Wednesday, 30 August 2006

'WE HAVE THE DUCHAMP' AN EXHIBITION CURATED BY STEFAN BRUGGEMANN AND MARIO GARCIA TORRES


General Idea


Simon Popper


Karl Holmqvist


Los Super Elegantes


Aldo Chaparro


Joseph Kosuth


Matthieu Laurette


Stefan Bruggemann


Mario Garcia Torres


Jonathan Monk


exhibition view

press release:
we have the duchamp
curated by stefan brüggemann and mario garcía torres
galeria de arte mexicano
opening reception: August 30th, 2006. 7:30 pm.

MEXICO. August 24, 2006.- Galeria de Arte Mexicano is pleased to present We Have the Duchamp…an exhibition that beyond setting in opposition the paradigms and negotiations between the work and thinking of Marcel Duchamp and the more explicit relation of the exhibited works to the practices of the so-called conceptual artist from the late 1960’s and 70’s, it displays the conflation of those legacies as seen from our current social and political context.

Through an implicit narrative that takes a historical moment in the gallery as it’s starting point, We Have the Duchamp… is both a revolving of past histories, and a subtle illustration of the context that allows the production of these specific works.
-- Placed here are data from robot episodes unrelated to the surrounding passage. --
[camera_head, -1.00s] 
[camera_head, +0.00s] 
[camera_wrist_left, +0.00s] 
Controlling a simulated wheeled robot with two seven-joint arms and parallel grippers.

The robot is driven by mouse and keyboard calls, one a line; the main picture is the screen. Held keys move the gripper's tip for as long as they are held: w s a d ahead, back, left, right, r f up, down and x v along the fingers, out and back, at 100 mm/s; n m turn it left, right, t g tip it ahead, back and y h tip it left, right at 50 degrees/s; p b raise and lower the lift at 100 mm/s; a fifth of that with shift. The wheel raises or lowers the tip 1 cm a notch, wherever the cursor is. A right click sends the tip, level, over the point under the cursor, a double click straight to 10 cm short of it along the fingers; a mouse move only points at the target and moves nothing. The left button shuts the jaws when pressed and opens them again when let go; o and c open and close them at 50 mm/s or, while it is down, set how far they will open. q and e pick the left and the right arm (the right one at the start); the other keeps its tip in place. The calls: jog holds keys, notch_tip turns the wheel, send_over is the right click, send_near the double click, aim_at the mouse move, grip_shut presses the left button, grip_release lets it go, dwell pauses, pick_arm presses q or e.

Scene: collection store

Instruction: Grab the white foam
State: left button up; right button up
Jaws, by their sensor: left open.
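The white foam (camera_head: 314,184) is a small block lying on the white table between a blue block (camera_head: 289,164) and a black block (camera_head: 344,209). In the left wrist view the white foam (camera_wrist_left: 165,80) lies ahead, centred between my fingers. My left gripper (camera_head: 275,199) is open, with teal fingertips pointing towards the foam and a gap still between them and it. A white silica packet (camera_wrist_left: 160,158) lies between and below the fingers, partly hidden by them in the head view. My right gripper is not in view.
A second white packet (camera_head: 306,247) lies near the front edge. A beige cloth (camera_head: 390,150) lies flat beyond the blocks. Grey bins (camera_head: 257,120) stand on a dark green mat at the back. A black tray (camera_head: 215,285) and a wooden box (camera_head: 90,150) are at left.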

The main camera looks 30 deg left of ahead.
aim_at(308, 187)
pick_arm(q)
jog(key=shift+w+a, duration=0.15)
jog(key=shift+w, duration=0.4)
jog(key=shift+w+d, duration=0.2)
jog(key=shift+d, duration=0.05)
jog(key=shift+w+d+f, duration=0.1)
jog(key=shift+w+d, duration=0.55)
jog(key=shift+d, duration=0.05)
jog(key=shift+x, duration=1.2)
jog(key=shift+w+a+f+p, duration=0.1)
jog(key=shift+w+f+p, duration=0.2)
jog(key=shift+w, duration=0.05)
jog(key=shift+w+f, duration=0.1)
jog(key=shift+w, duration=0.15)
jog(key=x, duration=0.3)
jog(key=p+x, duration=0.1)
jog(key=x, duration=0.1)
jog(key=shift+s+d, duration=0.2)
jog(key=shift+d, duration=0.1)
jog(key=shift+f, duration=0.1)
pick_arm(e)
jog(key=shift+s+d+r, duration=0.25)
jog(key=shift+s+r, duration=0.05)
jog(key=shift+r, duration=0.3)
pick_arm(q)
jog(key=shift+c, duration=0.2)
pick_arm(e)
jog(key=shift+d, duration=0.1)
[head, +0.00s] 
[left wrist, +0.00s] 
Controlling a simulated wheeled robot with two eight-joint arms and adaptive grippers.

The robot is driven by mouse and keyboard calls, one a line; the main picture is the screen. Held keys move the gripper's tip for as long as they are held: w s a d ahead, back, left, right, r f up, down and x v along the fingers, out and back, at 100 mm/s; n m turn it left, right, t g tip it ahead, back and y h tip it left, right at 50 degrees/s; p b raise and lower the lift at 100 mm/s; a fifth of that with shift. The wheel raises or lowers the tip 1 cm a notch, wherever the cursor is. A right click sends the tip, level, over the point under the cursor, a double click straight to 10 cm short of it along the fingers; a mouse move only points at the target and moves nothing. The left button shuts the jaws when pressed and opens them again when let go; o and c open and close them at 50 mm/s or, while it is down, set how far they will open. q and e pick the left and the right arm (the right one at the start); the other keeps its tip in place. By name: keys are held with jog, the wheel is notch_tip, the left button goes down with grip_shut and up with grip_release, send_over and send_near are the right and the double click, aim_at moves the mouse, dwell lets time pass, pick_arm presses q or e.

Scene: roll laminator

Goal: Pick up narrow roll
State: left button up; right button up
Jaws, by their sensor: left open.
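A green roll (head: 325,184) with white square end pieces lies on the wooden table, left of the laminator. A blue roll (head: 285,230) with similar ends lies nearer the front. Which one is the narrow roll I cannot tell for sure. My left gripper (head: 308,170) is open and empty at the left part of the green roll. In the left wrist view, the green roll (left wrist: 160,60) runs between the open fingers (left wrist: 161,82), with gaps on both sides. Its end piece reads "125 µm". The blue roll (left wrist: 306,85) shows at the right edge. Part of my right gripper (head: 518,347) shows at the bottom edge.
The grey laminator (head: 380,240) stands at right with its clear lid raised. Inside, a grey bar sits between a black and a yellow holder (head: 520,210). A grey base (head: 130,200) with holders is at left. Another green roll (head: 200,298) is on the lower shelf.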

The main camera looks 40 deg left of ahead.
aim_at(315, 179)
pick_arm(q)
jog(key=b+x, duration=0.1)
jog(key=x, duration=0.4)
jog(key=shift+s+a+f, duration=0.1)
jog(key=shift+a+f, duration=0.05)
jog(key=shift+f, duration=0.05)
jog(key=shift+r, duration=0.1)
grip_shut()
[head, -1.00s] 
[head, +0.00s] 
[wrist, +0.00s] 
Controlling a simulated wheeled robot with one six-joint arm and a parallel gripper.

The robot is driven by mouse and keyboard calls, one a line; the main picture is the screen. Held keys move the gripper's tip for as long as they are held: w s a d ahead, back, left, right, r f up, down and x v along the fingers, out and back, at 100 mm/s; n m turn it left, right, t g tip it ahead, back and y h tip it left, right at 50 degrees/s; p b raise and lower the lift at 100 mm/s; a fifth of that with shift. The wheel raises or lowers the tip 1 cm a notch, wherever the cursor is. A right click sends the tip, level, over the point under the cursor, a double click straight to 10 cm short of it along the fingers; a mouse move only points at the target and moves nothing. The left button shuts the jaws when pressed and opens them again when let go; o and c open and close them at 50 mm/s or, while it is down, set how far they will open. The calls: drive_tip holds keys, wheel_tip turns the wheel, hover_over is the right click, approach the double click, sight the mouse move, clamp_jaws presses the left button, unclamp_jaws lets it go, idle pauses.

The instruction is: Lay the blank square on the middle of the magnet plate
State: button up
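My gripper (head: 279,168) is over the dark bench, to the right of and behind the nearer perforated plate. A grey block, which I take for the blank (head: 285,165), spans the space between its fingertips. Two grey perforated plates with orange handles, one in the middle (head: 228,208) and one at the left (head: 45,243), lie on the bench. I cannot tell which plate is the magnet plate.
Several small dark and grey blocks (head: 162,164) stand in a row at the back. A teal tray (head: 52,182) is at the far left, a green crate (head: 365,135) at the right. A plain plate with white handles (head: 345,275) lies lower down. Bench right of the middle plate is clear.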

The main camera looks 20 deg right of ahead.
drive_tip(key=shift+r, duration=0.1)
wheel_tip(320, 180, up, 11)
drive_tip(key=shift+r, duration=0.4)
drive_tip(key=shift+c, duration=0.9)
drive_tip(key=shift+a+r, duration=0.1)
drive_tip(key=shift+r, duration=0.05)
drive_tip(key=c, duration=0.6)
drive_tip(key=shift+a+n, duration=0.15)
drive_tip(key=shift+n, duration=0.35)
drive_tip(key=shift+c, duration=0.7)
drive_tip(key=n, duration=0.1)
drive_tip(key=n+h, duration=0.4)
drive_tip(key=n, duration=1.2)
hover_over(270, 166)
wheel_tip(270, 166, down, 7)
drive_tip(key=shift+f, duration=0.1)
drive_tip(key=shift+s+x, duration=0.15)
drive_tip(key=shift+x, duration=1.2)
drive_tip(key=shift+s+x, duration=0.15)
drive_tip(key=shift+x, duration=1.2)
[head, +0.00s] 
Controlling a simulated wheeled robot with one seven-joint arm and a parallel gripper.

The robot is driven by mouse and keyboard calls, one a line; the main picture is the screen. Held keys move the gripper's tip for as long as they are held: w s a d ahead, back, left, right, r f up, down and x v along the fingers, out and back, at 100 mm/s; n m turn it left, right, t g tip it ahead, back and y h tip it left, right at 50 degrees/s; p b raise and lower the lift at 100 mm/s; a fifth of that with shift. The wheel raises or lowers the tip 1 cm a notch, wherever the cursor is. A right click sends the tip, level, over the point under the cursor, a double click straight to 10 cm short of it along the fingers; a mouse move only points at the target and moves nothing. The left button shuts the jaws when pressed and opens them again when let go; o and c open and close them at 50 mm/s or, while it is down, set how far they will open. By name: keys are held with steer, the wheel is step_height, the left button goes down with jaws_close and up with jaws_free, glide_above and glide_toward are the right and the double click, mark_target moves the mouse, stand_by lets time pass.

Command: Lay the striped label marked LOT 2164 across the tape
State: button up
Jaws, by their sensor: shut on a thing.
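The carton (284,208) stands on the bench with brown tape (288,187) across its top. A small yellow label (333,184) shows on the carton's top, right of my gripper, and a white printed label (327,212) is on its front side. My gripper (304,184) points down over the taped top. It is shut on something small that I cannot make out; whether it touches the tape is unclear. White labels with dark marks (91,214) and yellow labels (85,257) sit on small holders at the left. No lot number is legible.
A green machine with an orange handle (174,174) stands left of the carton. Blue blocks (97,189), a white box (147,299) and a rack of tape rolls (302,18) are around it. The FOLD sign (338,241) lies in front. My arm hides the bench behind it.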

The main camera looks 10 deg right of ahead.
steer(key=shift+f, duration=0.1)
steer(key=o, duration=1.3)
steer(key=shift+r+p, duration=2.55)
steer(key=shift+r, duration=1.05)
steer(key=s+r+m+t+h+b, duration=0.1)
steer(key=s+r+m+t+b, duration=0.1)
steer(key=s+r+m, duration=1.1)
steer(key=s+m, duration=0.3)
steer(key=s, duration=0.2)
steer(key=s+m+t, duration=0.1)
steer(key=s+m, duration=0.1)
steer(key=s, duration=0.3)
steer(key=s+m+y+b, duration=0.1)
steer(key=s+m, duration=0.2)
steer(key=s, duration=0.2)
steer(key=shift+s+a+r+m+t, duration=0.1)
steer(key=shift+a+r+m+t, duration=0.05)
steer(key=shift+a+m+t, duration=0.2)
In other words; how to conflate the relationship of the Mexican art world and the avant-guard artist from the early century, the late influence of the non-object-oriented practice of the late sixties and seventies on the understanding of the work of art in our country and the negotiation of the contemporary artists towards the massive global cultural production?

Organized by Breton, Paalen and Moro, the International Exhibition of Surrealism took place during January and February, 1940 at the Galería de Arte Mexicano, where three works of Duchamp where shown along works by Picasso, Rivera, Kahlo, Magritte and Dalí, to mention just a few. If it is difficult to think the three works by the French artist had then any repercussion in the Mexican scene, it is clear that today, it is a consensus that not a small amount of artist are clearly influenced by his thinking and production.

Instead of implying that the works at We Have the Duchamp… have any direct interest in reclaiming such a legacy, the show tells a story where some anonymous person has decided to trade a long-time lost Duchamp for a number of contemporary works that are less preoccupied to create a specific lineage for them than to use and misuse historical works in order to reflect today’s matters.

In We Have the Duchamp… contemporary works that are influenced both from historical art sources as well as popular culture and everyday politics. These works are as well shown along work from key artist working along or after the so-called conceptual art movement. If the Duchamp / so-called early Conceptual Art discussion is a well documented academic argument labeled by the October group as the The Duchamp Effect and rectified by Seth Siegelaub as the “Duchamp fixation”, this show pretends to, beyond acknowledging a Buchloh-written genealogy from Duchamp to the Institutional Critique, to take a stake at how to restore and negotiate those legacies that were in both of the cases extremely related to the everyday cultural production, re-read, this time, from a place like Mexico in the limits of the over codified world.

The artist in the show are: Joseph Kosuth, General Idea, Aldo Chaparro, Stefan Brüggemann, Mario García Torres, Simon Popper, Jenny Holzer, Hugo Hopping, Jonathan Monk, Karl Holmqvist, Los Super Elegantes and Matthieu Laurette.